*Short task*.
The records that follow should be retyped word for word.

*Information shown*.
┏━━
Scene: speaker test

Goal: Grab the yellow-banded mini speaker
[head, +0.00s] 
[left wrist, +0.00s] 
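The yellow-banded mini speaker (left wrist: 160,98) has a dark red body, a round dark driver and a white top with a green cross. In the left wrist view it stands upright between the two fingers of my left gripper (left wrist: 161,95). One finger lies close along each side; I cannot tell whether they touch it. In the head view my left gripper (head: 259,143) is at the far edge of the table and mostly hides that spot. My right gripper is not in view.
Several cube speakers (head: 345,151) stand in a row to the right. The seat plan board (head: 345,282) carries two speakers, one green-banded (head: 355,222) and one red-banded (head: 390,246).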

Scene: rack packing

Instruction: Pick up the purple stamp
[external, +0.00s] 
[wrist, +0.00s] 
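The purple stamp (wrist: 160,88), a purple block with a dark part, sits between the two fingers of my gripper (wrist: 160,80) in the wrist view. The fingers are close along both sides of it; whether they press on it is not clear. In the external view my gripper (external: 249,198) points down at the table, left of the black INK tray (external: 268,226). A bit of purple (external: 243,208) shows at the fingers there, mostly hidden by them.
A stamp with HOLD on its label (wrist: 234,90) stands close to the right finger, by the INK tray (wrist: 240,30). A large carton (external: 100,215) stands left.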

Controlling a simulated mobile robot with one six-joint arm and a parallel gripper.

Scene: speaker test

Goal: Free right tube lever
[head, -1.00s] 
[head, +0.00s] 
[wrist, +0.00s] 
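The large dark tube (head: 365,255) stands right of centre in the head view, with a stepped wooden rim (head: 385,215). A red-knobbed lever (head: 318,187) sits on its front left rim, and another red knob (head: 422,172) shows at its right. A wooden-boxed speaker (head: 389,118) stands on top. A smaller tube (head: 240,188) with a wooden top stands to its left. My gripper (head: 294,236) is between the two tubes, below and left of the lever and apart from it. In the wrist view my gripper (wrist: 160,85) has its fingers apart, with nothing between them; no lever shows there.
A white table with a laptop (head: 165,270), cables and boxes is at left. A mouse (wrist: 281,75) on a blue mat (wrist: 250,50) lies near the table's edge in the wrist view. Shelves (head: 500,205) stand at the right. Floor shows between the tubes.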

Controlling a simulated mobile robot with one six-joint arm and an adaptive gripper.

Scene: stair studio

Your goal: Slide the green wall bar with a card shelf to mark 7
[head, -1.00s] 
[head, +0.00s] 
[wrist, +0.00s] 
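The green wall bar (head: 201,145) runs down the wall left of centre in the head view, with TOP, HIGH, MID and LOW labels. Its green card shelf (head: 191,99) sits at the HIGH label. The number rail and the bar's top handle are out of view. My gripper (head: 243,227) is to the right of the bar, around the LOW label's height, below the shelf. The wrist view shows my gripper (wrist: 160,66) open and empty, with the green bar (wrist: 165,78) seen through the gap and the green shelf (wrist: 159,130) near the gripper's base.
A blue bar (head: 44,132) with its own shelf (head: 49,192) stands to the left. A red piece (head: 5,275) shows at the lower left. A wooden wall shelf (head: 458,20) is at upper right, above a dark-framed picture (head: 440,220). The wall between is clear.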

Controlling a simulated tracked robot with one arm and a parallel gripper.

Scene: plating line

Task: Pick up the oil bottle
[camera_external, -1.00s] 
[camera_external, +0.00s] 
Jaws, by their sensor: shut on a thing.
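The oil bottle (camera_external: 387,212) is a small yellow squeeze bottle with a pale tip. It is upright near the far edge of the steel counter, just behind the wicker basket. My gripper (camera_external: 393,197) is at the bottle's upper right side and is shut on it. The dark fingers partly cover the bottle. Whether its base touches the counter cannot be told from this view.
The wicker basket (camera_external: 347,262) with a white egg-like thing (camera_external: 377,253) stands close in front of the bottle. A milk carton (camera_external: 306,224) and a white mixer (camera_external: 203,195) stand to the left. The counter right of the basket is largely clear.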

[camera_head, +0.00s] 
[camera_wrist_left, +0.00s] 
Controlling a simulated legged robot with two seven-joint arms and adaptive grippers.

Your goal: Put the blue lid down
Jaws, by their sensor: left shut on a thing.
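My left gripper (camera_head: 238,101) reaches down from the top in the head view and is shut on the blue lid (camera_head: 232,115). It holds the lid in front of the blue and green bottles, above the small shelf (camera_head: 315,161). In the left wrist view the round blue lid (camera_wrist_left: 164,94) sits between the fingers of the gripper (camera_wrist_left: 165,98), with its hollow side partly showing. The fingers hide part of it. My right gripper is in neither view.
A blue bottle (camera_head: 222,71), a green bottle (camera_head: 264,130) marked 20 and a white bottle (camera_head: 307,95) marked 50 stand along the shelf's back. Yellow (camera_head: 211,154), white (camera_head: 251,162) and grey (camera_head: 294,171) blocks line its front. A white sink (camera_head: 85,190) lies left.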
┗━━
*Completed exercise*.
Scene: speaker test

Goal: Grab the yellow-banded mini speaker
[head, +0.00s] 
[left wrist, +0.00s] 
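The yellow-banded mini speaker (left wrist: 160,98) has a dark red body, a round dark driver and a white top with a green cross. In the left wrist view it stands upright between the two fingers of my left gripper (left wrist: 161,95). One finger lies close along each side; I cannot tell whether they touch it. In the head view my left gripper (head: 259,143) is at the far edge of the table and mostly hides that spot. My right gripper is not in view.
Several cube speakers (head: 345,151) stand in a row to the right. The seat plan board (head: 345,282) carries two speakers, one green-banded (head: 355,222) and one red-banded (head: 390,246).

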Scene: rack packing

Instruction: Pick up the purple stamp
[external, +0.00s] 
[wrist, +0.00s] 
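The purple stamp (wrist: 160,88), a purple block with a dark part, sits between the two fingers of my gripper (wrist: 160,80) in the wrist view. The fingers are close along both sides of it; whether they press on it is not clear. In the external view my gripper (external: 249,198) points down at the table, left of the black INK tray (external: 268,226). A bit of purple (external: 243,208) shows at the fingers there, mostly hidden by them.
A stamp with HOLD on its label (wrist: 234,90) stands close to the right finger, by the INK tray (wrist: 240,30). A large carton (external: 100,215) stands left.

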Controlling a simulated mobile robot with one six-joint arm and a parallel gripper.

Scene: speaker test

Goal: Free right tube lever
[head, -1.00s] 
[head, +0.00s] 
[wrist, +0.00s] 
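The large dark tube (head: 365,255) stands right of centre in the head view, with a stepped wooden rim (head: 385,215). A red-knobbed lever (head: 318,187) sits on its front left rim, and another red knob (head: 422,172) shows at its right. A wooden-boxed speaker (head: 389,118) stands on top. A smaller tube (head: 240,188) with a wooden top stands to its left. My gripper (head: 294,236) is between the two tubes, below and left of the lever and apart from it. In the wrist view my gripper (wrist: 160,85) has its fingers apart, with nothing between them; no lever shows there.
A white table with a laptop (head: 165,270), cables and boxes is at left. A mouse (wrist: 281,75) on a blue mat (wrist: 250,50) lies near the table's edge in the wrist view. Shelves (head: 500,205) stand at the right. Floor shows between the tubes.

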Controlling a simulated mobile robot with one six-joint arm and an adaptive gripper.

Scene: stair studio

Your goal: Slide the green wall bar with a card shelf to mark 7
[head, -1.00s] 
[head, +0.00s] 
[wrist, +0.00s] 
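The green wall bar (head: 201,145) runs down the wall left of centre in the head view, with TOP, HIGH, MID and LOW labels. Its green card shelf (head: 191,99) sits at the HIGH label. The number rail and the bar's top handle are out of view. My gripper (head: 243,227) is to the right of the bar, around the LOW label's height, below the shelf. The wrist view shows my gripper (wrist: 160,66) open and empty, with the green bar (wrist: 165,78) seen through the gap and the green shelf (wrist: 159,130) near the gripper's base.
A blue bar (head: 44,132) with its own shelf (head: 49,192) stands to the left. A red piece (head: 5,275) shows at the lower left. A wooden wall shelf (head: 458,20) is at upper right, above a dark-framed picture (head: 440,220). The wall between is clear.

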Controlling a simulated tracked robot with one arm and a parallel gripper.

Scene: plating line

Task: Pick up the oil bottle
[camera_external, -1.00s] 
[camera_external, +0.00s] 
Jaws, by their sensor: shut on a thing.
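The oil bottle (camera_external: 387,212) is a small yellow squeeze bottle with a pale tip. It is upright near the far edge of the steel counter, just behind the wicker basket. My gripper (camera_external: 393,197) is at the bottle's upper right side and is shut on it. The dark fingers partly cover the bottle. Whether its base touches the counter cannot be told from this view.
The wicker basket (camera_external: 347,262) with a white egg-like thing (camera_external: 377,253) stands close in front of the bottle. A milk carton (camera_external: 306,224) and a white mixer (camera_external: 203,195) stand to the left. The counter right of the basket is largely clear.

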[camera_head, +0.00s] 
[camera_wrist_left, +0.00s] 
Controlling a simulated legged robot with two seven-joint arms and adaptive grippers.

Your goal: Put the blue lid down
Jaws, by their sensor: left shut on a thing.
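My left gripper (camera_head: 238,101) reaches down from the top in the head view and is shut on the blue lid (camera_head: 232,115). It holds the lid in front of the blue and green bottles, above the small shelf (camera_head: 315,161). In the left wrist view the round blue lid (camera_wrist_left: 164,94) sits between the fingers of the gripper (camera_wrist_left: 165,98), with its hollow side partly showing. The fingers hide part of it. My right gripper is in neither view.
A blue bottle (camera_head: 222,71), a green bottle (camera_head: 264,130) marked 20 and a white bottle (camera_head: 307,95) marked 50 stand along the shelf's back. Yellow (camera_head: 211,154), white (camera_head: 251,162) and grey (camera_head: 294,171) blocks line its front. A white sink (camera_head: 85,190) lies left.

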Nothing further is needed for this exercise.